Lebanon, the analysts added, will likely become a beneficiary of the fresh US-Syrian engagement. Feltman sandwiched his trip to Damascus around two stops in Beirut, a "psychological" signal to Syria that the US will make not concessions on Lebanon to curry Syrian favor, said Oussama Safa, executive director of the Lebanese Center for Policy Studies.
"It symbolizes that really the [Obama] administration is not about to sell out Lebanon," Safa said. "This is not the time when Lebanon is part of a grand bargain or trade-off, as it was." Former US President George H. W. Bush assented to Syrian military presence in Lebanon in exchange for Syrian backing for the 1991 Gulf War.
Feltman”s numerous powwows with March 14 leaders also aimed to reassure the Lebanese that it was "out of the question" that the US would use Lebanon as a bargaining chip in talks with Syria, Safa added.
The Saudi-Syrian rapprochement, while yet to produce any specific results, also partly springs from the new, open US stance toward Damascus, Salem said.
In addition, it also stems from the Saudi and Egyptian desire to over come the "fiasco" of the overlapping summits in Kuwait and Qatar during the recent Israeli assault on Gaza, he added.
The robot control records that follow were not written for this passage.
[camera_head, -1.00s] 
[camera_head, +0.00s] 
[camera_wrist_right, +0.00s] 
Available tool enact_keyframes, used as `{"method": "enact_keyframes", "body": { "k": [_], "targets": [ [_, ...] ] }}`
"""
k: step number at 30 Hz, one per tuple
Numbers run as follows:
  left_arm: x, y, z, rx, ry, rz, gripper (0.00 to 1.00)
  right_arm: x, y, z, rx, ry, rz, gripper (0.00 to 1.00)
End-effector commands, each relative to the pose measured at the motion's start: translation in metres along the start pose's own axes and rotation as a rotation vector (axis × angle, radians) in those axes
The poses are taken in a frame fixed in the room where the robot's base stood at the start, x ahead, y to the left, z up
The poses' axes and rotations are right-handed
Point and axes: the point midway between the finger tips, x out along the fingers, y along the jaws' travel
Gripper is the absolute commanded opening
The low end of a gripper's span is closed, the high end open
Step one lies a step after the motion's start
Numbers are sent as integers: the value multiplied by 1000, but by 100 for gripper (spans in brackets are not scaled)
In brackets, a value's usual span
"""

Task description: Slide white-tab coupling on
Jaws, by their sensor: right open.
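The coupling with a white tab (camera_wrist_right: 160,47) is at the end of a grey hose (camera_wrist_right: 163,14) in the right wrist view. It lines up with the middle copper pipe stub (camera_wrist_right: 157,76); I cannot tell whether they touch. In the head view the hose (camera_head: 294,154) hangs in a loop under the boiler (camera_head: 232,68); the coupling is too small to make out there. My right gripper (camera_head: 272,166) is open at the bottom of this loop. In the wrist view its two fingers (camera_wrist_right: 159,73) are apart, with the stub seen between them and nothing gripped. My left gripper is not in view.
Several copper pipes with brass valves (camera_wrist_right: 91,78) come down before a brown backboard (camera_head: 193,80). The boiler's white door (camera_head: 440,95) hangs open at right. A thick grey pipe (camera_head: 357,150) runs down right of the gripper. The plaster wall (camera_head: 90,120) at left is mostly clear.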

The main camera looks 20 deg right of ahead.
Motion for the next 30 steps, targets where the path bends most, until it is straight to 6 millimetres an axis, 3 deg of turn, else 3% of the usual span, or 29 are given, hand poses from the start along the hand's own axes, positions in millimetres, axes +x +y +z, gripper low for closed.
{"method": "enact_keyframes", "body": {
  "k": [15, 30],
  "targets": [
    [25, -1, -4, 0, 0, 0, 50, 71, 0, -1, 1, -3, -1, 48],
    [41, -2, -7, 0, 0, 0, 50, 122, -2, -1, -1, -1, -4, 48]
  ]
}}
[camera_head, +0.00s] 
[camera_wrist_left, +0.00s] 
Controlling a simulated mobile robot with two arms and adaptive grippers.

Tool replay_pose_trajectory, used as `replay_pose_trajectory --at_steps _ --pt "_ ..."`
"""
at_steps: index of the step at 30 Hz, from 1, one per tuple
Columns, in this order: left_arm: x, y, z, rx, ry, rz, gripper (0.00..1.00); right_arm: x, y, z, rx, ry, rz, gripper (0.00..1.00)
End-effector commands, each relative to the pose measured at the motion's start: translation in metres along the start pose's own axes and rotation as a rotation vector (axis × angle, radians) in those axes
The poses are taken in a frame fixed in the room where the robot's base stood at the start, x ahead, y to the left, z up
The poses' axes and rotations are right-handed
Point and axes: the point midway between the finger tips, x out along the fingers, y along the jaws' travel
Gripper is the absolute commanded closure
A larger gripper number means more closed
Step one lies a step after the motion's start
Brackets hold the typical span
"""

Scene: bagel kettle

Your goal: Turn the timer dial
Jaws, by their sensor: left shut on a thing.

Riyadh and Cairo are "more eager to paper over Arab differences" in order to present a "semblance of comity" ahead of the Arab League”s Doha summit on March 30, Salem said.
In the end, the thaw in Saudi-Syrian relations might well find its most immediate motivation in Israel, in that all Arab actors wish to show a "modicum" of Arab unity before a potentially hawkish new Israeli cabinet, Safa said.
"All these leaders” eyes are more on the next Israeli government more than anything else," he said.
As with the US engagement of Syria, the Saudi-Syrian diplomacy should have positive repercussions in Lebanon, because of the closeness of the Saudis and the Syrians to the March 14 and March 8 alliances, respectively, Safa said.
The rival Lebanese factions have endured years of antagonism, and many here have expressed fears about possible turbulence around the pivotal general elections slated for June 7.
"If this [Saudi-Syrian rapprochement] continues, this will mean the necessary stability for the elections in Lebanon, as well as for the formation of the new government afterward," Safa said.
The emerging regional entente might not guarantee an entirely peaceful vote, but it should largely end the political factions confronting one another in the streets and return them to their established patterns of ruling, Khashan said.
Continuing diplomacy "should reflect positively on the situation in Lebanon," he said. "This means the Syrians will de-escalate in Lebanon. The Syrian de-escalation may not be enough to quiet the country, but it is significant."
"There seems to be an understanding in the region and internationally that Lebanon should not be made to pay for the region”s turbulent politics. The various Lebanese factions will return to the politics of reconciliation and slicing the pie. The outcome will not be victors and vanquished – everyone will get a slice."